Crítica - João e Maria: Caçadores de Bruxas
Quando o "felizes para sempre" é apenas o começo.
AVISO: A crítica abaixo contém SPOILERS.
O filme, lançado em janeiro de 2013, que traz no elenco Jeremy Renner (9 meses depois de ser visto flechando uns alienígenas) e Gemma Arterton (até então uma desconhecida pra mim) nos papéis titulares veio com a evidente proposta de reimaginar uma famigerada peça do universo dos contos de fadas, no caso a historinha de João e Maria, creditada aos Irmãos Grimm, que foram vítimas de cárcere privado na casa de uma bruxa malvada e faminta por devorar criancinhas inocentes usando a estrutura da sua casa feita de doces como atrativo para seus alvos (acho que todo mundo conhece a narrativa de cor e salteado, o que torna essa introdução bem enrolada heheh - já pensou alguém se orgulhar da própria infância, mas dizer que não conhece João e Maria? o_o).
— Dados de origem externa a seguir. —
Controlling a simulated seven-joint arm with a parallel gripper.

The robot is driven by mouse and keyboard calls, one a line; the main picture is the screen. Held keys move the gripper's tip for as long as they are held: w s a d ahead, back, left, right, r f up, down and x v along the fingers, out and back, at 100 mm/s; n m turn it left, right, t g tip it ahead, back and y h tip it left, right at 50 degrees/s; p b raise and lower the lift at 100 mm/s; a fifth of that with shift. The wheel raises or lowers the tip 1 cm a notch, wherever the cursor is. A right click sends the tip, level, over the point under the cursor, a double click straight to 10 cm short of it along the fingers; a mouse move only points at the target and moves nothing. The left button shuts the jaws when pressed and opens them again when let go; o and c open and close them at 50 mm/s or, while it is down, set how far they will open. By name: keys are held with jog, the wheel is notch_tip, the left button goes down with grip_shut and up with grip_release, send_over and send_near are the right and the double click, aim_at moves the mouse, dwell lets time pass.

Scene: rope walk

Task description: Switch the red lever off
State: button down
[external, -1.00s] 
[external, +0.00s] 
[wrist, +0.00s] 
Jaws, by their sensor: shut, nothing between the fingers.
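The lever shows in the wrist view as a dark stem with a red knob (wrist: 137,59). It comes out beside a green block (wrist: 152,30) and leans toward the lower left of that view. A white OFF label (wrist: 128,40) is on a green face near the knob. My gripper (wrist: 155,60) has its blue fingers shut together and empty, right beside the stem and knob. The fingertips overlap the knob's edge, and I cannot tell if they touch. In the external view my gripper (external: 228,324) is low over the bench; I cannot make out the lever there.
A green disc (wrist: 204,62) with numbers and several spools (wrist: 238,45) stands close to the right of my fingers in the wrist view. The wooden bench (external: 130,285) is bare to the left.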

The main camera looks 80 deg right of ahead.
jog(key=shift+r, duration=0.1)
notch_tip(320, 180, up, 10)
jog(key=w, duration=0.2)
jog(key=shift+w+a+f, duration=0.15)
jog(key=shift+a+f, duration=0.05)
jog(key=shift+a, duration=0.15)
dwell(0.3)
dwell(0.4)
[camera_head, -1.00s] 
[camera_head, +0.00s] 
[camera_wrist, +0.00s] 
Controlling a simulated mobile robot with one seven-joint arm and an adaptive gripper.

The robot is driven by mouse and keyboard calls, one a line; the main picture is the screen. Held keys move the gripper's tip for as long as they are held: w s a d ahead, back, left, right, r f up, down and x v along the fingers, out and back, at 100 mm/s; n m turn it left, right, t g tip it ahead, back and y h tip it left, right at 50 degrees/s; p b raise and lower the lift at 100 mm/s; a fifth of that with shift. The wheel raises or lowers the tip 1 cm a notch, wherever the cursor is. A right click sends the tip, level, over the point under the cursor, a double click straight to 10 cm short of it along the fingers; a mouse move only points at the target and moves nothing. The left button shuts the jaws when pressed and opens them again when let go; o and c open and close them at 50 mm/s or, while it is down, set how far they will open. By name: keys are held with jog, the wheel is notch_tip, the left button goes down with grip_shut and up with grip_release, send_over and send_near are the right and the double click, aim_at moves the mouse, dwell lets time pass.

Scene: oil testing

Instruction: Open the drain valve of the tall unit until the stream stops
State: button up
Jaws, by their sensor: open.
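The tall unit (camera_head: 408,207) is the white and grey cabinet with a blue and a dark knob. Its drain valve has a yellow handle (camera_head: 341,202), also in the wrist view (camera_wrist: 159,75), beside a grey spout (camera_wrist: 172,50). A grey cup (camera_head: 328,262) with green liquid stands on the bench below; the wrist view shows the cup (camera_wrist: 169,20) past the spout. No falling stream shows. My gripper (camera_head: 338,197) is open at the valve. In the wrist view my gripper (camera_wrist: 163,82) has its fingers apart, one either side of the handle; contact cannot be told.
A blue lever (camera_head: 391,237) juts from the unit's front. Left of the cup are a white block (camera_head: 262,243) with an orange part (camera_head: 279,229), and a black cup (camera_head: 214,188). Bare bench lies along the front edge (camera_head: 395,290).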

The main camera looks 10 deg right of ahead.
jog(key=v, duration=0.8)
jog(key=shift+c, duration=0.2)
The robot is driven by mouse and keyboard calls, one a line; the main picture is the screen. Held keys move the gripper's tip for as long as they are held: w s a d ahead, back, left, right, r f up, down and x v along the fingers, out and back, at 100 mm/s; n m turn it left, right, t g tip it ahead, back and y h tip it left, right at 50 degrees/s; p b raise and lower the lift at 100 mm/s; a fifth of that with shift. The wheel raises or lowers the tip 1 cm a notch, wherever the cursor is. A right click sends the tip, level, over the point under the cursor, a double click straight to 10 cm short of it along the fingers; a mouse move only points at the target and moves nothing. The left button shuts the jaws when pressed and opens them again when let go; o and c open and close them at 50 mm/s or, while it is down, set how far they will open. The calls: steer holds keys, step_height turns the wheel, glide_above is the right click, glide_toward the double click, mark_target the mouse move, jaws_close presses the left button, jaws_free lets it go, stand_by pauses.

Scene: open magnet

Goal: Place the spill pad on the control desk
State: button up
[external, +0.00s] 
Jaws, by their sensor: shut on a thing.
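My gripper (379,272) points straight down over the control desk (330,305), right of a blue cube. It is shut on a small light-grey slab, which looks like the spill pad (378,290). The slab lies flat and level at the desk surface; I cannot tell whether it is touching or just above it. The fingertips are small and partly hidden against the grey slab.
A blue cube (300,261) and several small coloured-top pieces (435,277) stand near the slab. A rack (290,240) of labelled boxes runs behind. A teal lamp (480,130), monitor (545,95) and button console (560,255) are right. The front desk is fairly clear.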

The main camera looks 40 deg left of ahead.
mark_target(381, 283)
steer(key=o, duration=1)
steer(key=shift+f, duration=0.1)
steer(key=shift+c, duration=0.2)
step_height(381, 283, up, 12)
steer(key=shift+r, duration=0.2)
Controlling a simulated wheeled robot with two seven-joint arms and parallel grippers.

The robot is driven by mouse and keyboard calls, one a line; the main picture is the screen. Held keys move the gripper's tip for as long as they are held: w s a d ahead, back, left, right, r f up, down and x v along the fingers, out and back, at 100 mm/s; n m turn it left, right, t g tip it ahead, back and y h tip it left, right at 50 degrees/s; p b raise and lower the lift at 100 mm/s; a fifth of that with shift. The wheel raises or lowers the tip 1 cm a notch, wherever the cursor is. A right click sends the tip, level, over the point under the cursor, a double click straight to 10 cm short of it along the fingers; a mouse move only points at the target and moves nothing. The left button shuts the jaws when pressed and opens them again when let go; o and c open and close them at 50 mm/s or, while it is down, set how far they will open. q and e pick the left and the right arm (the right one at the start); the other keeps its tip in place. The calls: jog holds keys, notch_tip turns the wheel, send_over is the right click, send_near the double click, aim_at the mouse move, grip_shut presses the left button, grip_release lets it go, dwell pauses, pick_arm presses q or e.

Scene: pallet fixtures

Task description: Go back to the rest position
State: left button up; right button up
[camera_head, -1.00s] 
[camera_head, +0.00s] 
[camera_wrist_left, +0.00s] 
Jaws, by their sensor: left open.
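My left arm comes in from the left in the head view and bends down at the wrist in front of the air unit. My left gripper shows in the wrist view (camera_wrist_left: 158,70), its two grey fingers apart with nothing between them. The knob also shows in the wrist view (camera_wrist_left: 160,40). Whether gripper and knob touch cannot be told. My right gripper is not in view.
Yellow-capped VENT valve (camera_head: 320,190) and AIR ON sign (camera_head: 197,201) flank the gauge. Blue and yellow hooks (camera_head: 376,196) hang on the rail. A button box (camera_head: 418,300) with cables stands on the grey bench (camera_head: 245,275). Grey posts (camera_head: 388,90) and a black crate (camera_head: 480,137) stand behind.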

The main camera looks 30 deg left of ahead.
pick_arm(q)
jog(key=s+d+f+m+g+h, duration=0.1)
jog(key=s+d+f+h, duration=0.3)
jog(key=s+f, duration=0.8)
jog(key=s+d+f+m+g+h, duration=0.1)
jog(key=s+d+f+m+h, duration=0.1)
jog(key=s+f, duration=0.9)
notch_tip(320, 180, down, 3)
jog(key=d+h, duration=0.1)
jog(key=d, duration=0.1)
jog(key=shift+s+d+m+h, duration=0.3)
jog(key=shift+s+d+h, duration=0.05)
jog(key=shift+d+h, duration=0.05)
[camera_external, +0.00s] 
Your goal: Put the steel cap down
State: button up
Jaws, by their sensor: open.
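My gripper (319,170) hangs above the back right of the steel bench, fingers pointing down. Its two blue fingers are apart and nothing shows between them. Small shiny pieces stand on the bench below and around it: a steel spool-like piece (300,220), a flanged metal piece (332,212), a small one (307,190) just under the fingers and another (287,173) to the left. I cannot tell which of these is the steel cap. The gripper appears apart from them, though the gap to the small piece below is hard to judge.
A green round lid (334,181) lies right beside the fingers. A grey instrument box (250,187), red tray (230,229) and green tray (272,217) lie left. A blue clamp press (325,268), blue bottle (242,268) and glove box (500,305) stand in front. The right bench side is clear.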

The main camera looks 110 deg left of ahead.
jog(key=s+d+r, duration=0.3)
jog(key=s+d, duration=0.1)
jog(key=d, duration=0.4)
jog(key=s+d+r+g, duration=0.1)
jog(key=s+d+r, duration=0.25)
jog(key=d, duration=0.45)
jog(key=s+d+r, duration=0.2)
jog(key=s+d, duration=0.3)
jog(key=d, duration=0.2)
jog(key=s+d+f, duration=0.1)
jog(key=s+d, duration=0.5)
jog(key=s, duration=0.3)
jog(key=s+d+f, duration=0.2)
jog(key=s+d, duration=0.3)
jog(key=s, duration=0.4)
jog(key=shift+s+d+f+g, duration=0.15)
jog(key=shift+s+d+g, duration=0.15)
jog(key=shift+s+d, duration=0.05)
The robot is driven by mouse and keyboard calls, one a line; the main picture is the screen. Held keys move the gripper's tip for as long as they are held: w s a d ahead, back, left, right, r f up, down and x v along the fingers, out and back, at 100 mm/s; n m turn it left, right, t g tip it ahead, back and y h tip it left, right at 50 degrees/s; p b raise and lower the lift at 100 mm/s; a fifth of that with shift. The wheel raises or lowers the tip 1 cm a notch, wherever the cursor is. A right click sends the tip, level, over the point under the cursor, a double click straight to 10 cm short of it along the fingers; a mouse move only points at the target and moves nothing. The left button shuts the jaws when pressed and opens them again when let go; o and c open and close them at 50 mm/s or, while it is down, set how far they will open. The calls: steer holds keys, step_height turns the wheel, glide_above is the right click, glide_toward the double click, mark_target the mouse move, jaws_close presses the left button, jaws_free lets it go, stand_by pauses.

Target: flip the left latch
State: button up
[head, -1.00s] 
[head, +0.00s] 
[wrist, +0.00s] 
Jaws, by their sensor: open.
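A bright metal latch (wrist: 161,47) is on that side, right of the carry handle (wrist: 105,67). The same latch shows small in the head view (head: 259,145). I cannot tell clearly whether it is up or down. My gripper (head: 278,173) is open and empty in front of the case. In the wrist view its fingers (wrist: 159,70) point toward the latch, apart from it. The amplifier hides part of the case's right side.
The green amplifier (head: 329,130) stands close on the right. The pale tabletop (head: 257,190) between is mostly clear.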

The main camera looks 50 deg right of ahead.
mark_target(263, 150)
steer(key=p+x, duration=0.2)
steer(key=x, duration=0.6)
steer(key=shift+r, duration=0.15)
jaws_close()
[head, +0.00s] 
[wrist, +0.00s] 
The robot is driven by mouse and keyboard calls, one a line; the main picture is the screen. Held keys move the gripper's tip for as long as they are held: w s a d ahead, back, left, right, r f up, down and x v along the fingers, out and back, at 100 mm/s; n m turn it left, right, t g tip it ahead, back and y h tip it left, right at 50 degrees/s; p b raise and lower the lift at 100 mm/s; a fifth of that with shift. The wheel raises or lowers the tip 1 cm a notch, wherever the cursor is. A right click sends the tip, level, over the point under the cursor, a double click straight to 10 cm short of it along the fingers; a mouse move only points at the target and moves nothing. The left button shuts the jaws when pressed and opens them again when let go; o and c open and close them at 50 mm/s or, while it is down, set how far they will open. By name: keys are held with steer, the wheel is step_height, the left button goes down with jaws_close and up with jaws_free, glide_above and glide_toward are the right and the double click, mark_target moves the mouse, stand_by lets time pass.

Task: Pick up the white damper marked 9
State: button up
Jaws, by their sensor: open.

Dirigido por Tommy Wirkola, o longa imprime um viés adulto eficiente para a trama que originalmente já tinha seu toque macabro (atenuado) só pelo momento em que Maria empurra a bruxa no forno para morrer queimada, fazendo deste o conto, de certa forma, menos infantil dentre todos dessa linha voltada aos pequenos (acredito que diversos contos famosos como Chapeuzinho Vermelho e Branca de Neve sofreram modificações diversas ao longo do tempo para se adequar ao público para o qual quase exclusivamente seria voltado e até hoje é ).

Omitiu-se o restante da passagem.